▶ Material for this task:

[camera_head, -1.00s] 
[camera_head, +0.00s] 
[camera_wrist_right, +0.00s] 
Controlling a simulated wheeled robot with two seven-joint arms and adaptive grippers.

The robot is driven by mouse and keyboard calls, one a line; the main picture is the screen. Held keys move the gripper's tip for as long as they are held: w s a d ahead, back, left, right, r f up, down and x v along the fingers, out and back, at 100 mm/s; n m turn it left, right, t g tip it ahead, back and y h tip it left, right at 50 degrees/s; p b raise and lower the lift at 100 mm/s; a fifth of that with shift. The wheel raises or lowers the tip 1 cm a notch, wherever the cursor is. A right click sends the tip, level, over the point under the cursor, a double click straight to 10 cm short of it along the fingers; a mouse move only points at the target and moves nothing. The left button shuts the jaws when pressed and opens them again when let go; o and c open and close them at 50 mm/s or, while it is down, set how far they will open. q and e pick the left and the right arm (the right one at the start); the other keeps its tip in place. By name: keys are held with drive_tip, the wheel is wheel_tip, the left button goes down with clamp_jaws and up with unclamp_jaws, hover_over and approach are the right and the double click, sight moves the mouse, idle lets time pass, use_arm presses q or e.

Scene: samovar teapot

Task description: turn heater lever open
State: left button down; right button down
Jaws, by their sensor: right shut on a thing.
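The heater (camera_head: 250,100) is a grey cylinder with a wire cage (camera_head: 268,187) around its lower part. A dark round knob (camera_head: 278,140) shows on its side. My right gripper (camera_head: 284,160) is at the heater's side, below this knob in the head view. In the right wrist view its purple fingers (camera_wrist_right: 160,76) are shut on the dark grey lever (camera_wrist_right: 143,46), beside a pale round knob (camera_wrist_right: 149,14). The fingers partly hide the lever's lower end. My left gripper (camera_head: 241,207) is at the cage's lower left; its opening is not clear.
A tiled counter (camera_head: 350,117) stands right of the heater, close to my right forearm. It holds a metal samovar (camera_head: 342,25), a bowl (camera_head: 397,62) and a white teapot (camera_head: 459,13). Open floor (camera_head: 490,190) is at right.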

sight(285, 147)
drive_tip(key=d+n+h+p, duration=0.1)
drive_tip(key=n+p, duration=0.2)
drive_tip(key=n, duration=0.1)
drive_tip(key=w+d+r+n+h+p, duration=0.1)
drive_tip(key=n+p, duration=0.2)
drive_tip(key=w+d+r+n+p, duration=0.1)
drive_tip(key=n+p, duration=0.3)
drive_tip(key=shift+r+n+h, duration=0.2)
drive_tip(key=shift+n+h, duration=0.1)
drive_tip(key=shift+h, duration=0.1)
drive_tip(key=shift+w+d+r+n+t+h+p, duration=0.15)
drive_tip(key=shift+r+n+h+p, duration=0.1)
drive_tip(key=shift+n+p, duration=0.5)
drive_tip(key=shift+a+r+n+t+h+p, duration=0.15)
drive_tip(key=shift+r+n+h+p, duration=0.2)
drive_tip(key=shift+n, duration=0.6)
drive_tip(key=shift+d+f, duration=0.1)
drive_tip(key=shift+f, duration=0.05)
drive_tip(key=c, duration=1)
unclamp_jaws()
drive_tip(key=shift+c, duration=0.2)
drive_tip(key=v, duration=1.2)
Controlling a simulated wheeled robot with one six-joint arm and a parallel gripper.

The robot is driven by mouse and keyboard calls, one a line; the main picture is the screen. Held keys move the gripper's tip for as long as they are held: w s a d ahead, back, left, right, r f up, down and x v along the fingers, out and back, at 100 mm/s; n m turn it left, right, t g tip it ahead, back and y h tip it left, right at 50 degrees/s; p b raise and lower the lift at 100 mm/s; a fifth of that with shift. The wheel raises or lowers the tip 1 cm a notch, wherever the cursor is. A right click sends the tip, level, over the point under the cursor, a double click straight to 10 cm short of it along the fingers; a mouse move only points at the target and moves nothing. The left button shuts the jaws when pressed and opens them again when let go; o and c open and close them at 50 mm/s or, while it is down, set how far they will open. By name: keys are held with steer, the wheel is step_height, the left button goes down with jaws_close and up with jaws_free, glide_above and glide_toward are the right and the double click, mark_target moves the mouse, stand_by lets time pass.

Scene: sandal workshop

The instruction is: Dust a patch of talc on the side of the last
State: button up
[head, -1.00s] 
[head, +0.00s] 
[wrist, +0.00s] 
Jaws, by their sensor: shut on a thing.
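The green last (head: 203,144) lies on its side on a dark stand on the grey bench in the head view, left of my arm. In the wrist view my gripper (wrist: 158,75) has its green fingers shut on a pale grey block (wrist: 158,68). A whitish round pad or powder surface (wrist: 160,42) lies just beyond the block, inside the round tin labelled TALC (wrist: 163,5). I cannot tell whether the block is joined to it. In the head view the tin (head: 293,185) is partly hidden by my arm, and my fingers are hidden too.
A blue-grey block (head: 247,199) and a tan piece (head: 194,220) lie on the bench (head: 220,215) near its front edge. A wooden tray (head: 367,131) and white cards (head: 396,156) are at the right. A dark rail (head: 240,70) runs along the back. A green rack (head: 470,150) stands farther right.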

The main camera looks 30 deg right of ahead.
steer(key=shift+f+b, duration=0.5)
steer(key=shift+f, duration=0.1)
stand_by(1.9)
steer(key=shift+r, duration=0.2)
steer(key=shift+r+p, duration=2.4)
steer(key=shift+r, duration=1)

▶ Aim: Return the listing above in its exact form.

▶ Written reply:
[camera_head, -1.00s] 
[camera_head, +0.00s] 
[camera_wrist_right, +0.00s] 
Controlling a simulated wheeled robot with two seven-joint arms and adaptive grippers.

The robot is driven by mouse and keyboard calls, one a line; the main picture is the screen. Held keys move the gripper's tip for as long as they are held: w s a d ahead, back, left, right, r f up, down and x v along the fingers, out and back, at 100 mm/s; n m turn it left, right, t g tip it ahead, back and y h tip it left, right at 50 degrees/s; p b raise and lower the lift at 100 mm/s; a fifth of that with shift. The wheel raises or lowers the tip 1 cm a notch, wherever the cursor is. A right click sends the tip, level, over the point under the cursor, a double click straight to 10 cm short of it along the fingers; a mouse move only points at the target and moves nothing. The left button shuts the jaws when pressed and opens them again when let go; o and c open and close them at 50 mm/s or, while it is down, set how far they will open. q and e pick the left and the right arm (the right one at the start); the other keeps its tip in place. By name: keys are held with drive_tip, the wheel is wheel_tip, the left button goes down with clamp_jaws and up with unclamp_jaws, hover_over and approach are the right and the double click, sight moves the mouse, idle lets time pass, use_arm presses q or e.

Scene: samovar teapot

Task description: turn heater lever open
State: left button down; right button down
Jaws, by their sensor: right shut on a thing.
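The heater (camera_head: 250,100) is a grey cylinder with a wire cage (camera_head: 268,187) around its lower part. A dark round knob (camera_head: 278,140) shows on its side. My right gripper (camera_head: 284,160) is at the heater's side, below this knob in the head view. In the right wrist view its purple fingers (camera_wrist_right: 160,76) are shut on the dark grey lever (camera_wrist_right: 143,46), beside a pale round knob (camera_wrist_right: 149,14). The fingers partly hide the lever's lower end. My left gripper (camera_head: 241,207) is at the cage's lower left; its opening is not clear.
A tiled counter (camera_head: 350,117) stands right of the heater, close to my right forearm. It holds a metal samovar (camera_head: 342,25), a bowl (camera_head: 397,62) and a white teapot (camera_head: 459,13). Open floor (camera_head: 490,190) is at right.

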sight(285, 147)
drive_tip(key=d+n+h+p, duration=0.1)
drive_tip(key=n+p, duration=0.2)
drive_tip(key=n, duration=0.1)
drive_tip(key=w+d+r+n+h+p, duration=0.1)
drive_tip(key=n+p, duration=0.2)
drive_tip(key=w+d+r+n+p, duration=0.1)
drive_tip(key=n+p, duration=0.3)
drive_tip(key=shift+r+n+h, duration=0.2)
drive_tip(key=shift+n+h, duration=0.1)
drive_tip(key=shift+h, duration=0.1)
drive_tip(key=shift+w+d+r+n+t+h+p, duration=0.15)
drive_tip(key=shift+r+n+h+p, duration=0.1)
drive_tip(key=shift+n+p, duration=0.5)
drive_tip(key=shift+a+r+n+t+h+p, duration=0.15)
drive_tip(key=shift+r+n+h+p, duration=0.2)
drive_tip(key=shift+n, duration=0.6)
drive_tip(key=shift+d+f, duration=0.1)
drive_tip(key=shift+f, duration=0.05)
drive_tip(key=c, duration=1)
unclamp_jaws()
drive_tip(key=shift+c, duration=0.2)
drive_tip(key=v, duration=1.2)
Controlling a simulated wheeled robot with one six-joint arm and a parallel gripper.

The robot is driven by mouse and keyboard calls, one a line; the main picture is the screen. Held keys move the gripper's tip for as long as they are held: w s a d ahead, back, left, right, r f up, down and x v along the fingers, out and back, at 100 mm/s; n m turn it left, right, t g tip it ahead, back and y h tip it left, right at 50 degrees/s; p b raise and lower the lift at 100 mm/s; a fifth of that with shift. The wheel raises or lowers the tip 1 cm a notch, wherever the cursor is. A right click sends the tip, level, over the point under the cursor, a double click straight to 10 cm short of it along the fingers; a mouse move only points at the target and moves nothing. The left button shuts the jaws when pressed and opens them again when let go; o and c open and close them at 50 mm/s or, while it is down, set how far they will open. By name: keys are held with steer, the wheel is step_height, the left button goes down with jaws_close and up with jaws_free, glide_above and glide_toward are the right and the double click, mark_target moves the mouse, stand_by lets time pass.

Scene: sandal workshop

The instruction is: Dust a patch of talc on the side of the last
State: button up
[head, -1.00s] 
[head, +0.00s] 
[wrist, +0.00s] 
Jaws, by their sensor: shut on a thing.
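The green last (head: 203,144) lies on its side on a dark stand on the grey bench in the head view, left of my arm. In the wrist view my gripper (wrist: 158,75) has its green fingers shut on a pale grey block (wrist: 158,68). A whitish round pad or powder surface (wrist: 160,42) lies just beyond the block, inside the round tin labelled TALC (wrist: 163,5). I cannot tell whether the block is joined to it. In the head view the tin (head: 293,185) is partly hidden by my arm, and my fingers are hidden too.
A blue-grey block (head: 247,199) and a tan piece (head: 194,220) lie on the bench (head: 220,215) near its front edge. A wooden tray (head: 367,131) and white cards (head: 396,156) are at the right. A dark rail (head: 240,70) runs along the back. A green rack (head: 470,150) stands farther right.

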The main camera looks 30 deg right of ahead.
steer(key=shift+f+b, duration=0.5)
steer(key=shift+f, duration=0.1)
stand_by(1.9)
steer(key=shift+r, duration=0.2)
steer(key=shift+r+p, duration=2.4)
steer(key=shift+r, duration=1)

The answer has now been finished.